» Task instructions
Below are entries. Reproduce exactly the lines between the line holding "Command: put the" and the line holding "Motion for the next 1", inclusive, and only those.

╔══

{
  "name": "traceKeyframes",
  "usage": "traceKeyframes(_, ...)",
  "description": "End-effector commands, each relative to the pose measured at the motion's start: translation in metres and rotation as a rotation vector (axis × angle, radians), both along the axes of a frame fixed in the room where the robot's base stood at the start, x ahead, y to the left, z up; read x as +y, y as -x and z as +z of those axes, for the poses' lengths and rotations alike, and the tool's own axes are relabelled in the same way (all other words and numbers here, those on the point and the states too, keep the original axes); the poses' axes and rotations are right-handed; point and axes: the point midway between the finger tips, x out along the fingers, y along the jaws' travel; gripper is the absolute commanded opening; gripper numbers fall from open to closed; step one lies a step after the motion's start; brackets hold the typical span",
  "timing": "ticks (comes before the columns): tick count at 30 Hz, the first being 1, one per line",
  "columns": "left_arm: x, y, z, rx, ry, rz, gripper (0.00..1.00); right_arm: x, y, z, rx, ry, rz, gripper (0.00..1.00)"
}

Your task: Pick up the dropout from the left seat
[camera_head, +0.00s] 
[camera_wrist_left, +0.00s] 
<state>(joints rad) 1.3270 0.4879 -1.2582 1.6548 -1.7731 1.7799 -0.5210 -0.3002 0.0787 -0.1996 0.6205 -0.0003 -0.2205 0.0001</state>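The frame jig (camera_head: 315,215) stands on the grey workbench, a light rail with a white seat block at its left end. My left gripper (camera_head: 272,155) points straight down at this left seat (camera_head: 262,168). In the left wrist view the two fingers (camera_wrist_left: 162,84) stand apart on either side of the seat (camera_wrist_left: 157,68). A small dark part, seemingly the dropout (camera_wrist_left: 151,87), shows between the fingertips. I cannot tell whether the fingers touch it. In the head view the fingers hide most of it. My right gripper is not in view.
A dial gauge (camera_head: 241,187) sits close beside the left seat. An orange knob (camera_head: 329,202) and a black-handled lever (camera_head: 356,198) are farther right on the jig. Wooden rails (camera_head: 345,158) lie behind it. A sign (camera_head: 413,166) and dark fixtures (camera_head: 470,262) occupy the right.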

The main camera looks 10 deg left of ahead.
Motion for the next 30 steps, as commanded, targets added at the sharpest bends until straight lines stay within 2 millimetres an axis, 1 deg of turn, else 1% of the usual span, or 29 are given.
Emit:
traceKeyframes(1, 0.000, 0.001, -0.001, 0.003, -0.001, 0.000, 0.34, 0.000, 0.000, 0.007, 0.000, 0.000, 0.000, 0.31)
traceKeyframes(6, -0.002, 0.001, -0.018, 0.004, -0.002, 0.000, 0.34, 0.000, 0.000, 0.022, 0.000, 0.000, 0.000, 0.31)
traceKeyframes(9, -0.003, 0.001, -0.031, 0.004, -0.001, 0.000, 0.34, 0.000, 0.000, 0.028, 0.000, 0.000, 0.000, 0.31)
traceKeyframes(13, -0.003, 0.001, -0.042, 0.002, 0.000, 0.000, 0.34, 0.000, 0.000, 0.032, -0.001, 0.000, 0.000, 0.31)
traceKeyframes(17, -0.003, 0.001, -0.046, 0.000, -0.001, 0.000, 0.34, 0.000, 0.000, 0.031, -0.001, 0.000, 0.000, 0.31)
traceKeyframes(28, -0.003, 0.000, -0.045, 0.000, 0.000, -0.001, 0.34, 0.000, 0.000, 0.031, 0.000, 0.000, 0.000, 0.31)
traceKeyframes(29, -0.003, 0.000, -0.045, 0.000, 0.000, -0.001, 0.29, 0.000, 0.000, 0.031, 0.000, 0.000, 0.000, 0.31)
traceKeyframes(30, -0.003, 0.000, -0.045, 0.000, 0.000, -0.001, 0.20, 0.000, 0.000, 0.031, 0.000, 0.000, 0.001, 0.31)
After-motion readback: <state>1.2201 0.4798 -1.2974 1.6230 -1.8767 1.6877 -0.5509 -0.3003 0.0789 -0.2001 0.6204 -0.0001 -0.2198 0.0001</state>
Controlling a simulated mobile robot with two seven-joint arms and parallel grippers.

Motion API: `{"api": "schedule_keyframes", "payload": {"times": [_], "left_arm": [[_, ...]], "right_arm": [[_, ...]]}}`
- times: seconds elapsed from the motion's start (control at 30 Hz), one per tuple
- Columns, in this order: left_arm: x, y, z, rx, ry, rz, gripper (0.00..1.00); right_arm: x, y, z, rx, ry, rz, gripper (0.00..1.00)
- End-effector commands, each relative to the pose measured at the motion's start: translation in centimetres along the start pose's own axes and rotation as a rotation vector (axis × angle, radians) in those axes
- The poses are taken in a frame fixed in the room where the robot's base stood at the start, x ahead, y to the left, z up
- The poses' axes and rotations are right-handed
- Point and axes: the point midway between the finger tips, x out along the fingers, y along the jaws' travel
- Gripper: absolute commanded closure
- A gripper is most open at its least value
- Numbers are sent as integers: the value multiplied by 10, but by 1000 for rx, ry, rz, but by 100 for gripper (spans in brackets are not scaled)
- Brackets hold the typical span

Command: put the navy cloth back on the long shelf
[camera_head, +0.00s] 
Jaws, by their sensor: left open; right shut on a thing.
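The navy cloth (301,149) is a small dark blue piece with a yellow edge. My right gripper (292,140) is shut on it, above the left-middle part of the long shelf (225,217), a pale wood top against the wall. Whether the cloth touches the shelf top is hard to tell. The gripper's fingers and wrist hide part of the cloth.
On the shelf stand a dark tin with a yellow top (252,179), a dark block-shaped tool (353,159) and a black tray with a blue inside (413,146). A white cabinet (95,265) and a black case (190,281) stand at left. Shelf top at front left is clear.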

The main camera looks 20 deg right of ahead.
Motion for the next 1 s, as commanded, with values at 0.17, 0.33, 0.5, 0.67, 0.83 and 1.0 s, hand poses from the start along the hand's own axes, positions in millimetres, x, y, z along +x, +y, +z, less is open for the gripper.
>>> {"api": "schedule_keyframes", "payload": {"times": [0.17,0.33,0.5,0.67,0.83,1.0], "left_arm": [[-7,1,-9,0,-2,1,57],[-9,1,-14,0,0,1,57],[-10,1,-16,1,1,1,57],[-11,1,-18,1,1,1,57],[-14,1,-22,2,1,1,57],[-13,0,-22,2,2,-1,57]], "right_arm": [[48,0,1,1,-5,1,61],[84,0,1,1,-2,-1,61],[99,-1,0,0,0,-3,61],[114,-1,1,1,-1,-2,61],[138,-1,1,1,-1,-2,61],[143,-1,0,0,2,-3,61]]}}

╚══

» Result of the exercise
Command: put the navy cloth back on the long shelf
[camera_head, +0.00s] 
Jaws, by their sensor: left open; right shut on a thing.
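The navy cloth (301,149) is a small dark blue piece with a yellow edge. My right gripper (292,140) is shut on it, above the left-middle part of the long shelf (225,217), a pale wood top against the wall. Whether the cloth touches the shelf top is hard to tell. The gripper's fingers and wrist hide part of the cloth.
On the shelf stand a dark tin with a yellow top (252,179), a dark block-shaped tool (353,159) and a black tray with a blue inside (413,146). A white cabinet (95,265) and a black case (190,281) stand at left. Shelf top at front left is clear.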

The main camera looks 20 deg right of ahead.
Motion for the next 1 s, as commanded, with values at 0.17, 0.33, 0.5, 0.67, 0.83 and 1.0 s, hand poses from the start along the hand's own axes, positions in millimetres, x, y, z along +x, +y, +z, less is open for the gripper.

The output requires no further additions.